Ballard powers New Flyer's Xcelsior CHARGE FC™ fuel cell bus - which currently has more than 220 units in operation across North America
The recovery followed a turbulent 2024, when Ballard’s revenues fell 32% despite shipping a record 56MW of fuel cell engines – almost 30% more than in 2023. The downturn hit its rail, truck and marine segments, but bus sales rose 51% year-on-year to $44.2m.
“The bus market has been key for us and it’s becoming more and more attractive,” the CEO said. “It’s starting to hit the tipping point, in which the infrastructure costs of going battery-electric are starting to look interesting.”
He emphasized that the future of zero-emission fleets isn’t a fight between hydrogen and batteries, but rather a hybrid, pragmatic mix driven by economics.
“As soon as you start assessing objectively how to transition your fleet to zero emissions, you find out pretty quickly that the electrical infrastructure required becomes cost-prohibitive at a certain point.
“That’s where hydrogen-based fuel cell replacements for zero emissions start really shining more. It’s not to say that battery-electric doesn’t have its place. It does. It just says fleet operators are understanding how to deploy the right motive solution for the right routes and duty cycles.”
Can buses sustain momentum?
However, the question remains over whether the bus segment can remain a sustainable source of income for Ballard in the long run.
Many industry voices expect hydrogen-powered bus operations to dominate near-term refuelling demand, particularly in Europe, while others have highlighted the significant costs attached to operating a hydrogen bus.
Yet for Neese, the bus market’s value lies in its margins.

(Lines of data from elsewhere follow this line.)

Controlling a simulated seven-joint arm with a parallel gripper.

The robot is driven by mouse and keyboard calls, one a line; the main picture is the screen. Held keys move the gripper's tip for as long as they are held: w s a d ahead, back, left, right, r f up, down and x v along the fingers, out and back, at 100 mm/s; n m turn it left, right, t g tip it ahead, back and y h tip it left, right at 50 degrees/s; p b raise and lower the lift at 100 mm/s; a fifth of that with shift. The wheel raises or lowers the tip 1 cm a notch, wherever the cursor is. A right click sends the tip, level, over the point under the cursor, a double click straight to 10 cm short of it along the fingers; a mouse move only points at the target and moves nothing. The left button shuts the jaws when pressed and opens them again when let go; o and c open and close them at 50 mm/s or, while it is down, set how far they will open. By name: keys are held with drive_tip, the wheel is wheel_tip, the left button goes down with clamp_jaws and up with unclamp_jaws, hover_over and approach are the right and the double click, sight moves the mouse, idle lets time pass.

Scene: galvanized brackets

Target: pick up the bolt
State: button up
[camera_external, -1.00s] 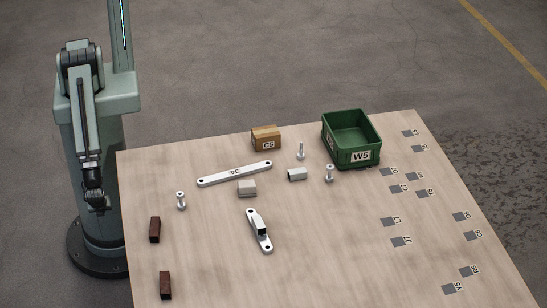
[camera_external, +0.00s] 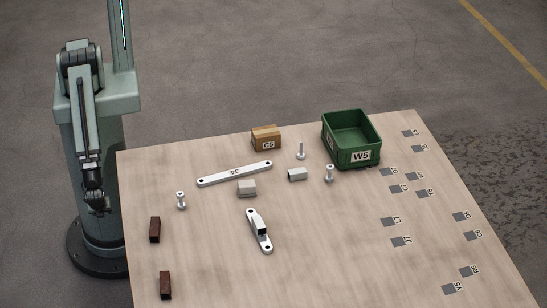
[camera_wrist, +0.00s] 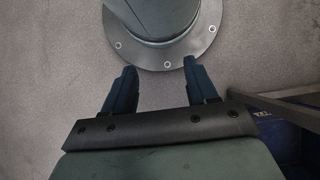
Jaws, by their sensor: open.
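Three silver bolts stand upright on the wooden table in the external view. One bolt (camera_external: 181,201) is at the left, nearest my arm. Another bolt (camera_external: 300,151) stands at the back, left of the green bin. A third bolt (camera_external: 329,173) stands just in front of that bin. My gripper (camera_external: 97,207) hangs low beside the table's left edge, away from all the bolts. In the wrist view my gripper (camera_wrist: 158,72) is open and empty, with grey floor between its fingers. No bolt shows in the wrist view.
The table (camera_external: 330,260) holds a long bracket (camera_external: 235,174), a short bracket with a block on it (camera_external: 259,231), a cardboard box (camera_external: 265,138), a green bin (camera_external: 361,157), a grey block (camera_external: 247,188), a pale sleeve (camera_external: 298,174) and two brown blocks (camera_external: 155,229). The front middle is clear.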

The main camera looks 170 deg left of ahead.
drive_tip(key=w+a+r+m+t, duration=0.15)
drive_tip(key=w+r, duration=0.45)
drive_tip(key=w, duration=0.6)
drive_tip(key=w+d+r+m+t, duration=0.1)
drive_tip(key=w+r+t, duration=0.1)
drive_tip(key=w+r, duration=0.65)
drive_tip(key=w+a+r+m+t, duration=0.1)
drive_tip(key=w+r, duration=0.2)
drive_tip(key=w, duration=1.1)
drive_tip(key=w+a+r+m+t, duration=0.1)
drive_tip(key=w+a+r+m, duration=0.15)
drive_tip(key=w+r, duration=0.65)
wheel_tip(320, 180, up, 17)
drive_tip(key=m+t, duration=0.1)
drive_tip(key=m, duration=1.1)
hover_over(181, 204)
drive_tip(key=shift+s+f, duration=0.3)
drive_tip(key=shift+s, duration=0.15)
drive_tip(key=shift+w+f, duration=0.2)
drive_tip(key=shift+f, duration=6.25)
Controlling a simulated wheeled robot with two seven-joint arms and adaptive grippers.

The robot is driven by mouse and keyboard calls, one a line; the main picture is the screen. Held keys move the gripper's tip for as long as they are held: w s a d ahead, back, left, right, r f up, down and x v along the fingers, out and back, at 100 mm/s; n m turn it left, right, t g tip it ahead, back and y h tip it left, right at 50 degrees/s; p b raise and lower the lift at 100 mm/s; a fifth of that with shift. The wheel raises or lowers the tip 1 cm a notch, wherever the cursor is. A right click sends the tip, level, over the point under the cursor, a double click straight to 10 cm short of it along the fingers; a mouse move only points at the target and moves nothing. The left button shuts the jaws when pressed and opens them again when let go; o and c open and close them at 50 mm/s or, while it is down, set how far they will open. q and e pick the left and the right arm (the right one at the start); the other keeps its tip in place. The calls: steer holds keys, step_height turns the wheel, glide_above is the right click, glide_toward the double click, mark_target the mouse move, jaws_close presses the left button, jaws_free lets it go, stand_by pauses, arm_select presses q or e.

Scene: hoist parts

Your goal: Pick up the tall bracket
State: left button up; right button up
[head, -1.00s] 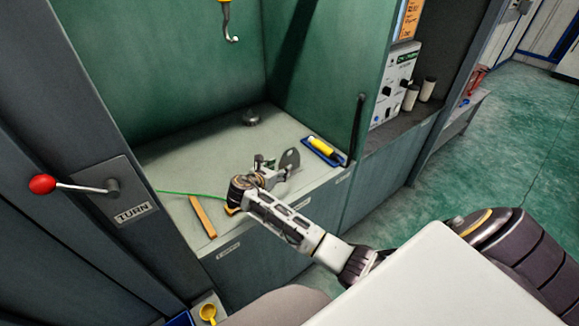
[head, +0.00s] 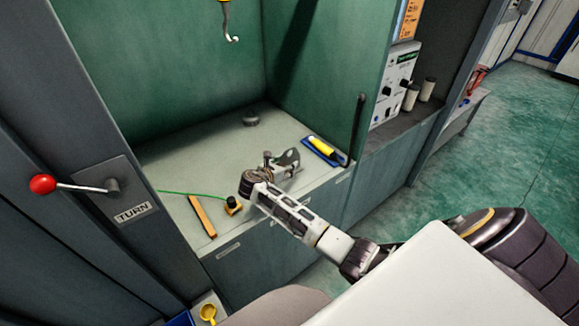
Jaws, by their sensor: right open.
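A grey metal bracket (head: 291,157) stands on the pale bench top inside the green booth, right of the middle. Its rounded upper part shows, and my right gripper hides part of its lower left side. My right gripper (head: 274,164) is open and reaches in from the lower right, right beside the bracket. Whether the fingers touch the bracket or lie around it, I cannot tell. My left gripper is out of view.
A blue tray (head: 326,154) with a yellow cylinder lies right of the bracket. A round grey piece (head: 250,121) sits at the back. A hook (head: 231,30) hangs above.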

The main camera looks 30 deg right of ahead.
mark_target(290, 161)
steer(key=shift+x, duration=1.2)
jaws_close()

He sees buses as a bridge to wider applications, not Ballard’s sole growth engine.
“The leverage comes in that fleet learning and innovation required to serve them, which can be applied to other opportunities like rail, material handling, stationary power, and trucks as they adopt,” Neese explained. “These are core markets that will contribute to decarbonization, too.”
Nevertheless, the CEO recognized that industrial decarbonization will vastly outweigh mobility. “At Verdagy, we went straight into refining complexes,” Neese said. “That’s where the biggest opportunities for deep decarbonization exist.”
Underlining the scale, he added that even if 10,000 zero-emission buses or trucks were decarbonized, they wouldn’t match the carbon reduction impact of a single refinery switching to clean hydrogen.
“On scale, the industrial sector has to decarbonize first,” Neese said. “Mobility will benefit from the cost-down work.”
Ballard's headquarters in Burnaby, British Columbia
The path to parity
The CEO told H2 View the next phase for Ballard will be defined by steady, incremental progress, not sweeping transformation.
“I’m on a path with the team: one step at a time, one row at a time on the P&L, balance sheet, and income statement,” he said. “Just steady improvements. We’re in good shape to continuously improve.”
Neese said the approach will mirror the wider maturity of the hydrogen sector itself. For him, real success will come from reaching a point of true competitiveness, rather than hype or headline-grabbing announcements.
“I think you’re going to see fossil parity across more than one market,” he said. “In solar, we fought to get to grid parity. Once we achieved it, macroeconomic gravity kicked in — economic adopters turbocharged demand.
“It’ll be the same in electrolysis. As we find paths toward fossil parity, adoption will take off, and I think we’ll beat diesel,” Neese concluded.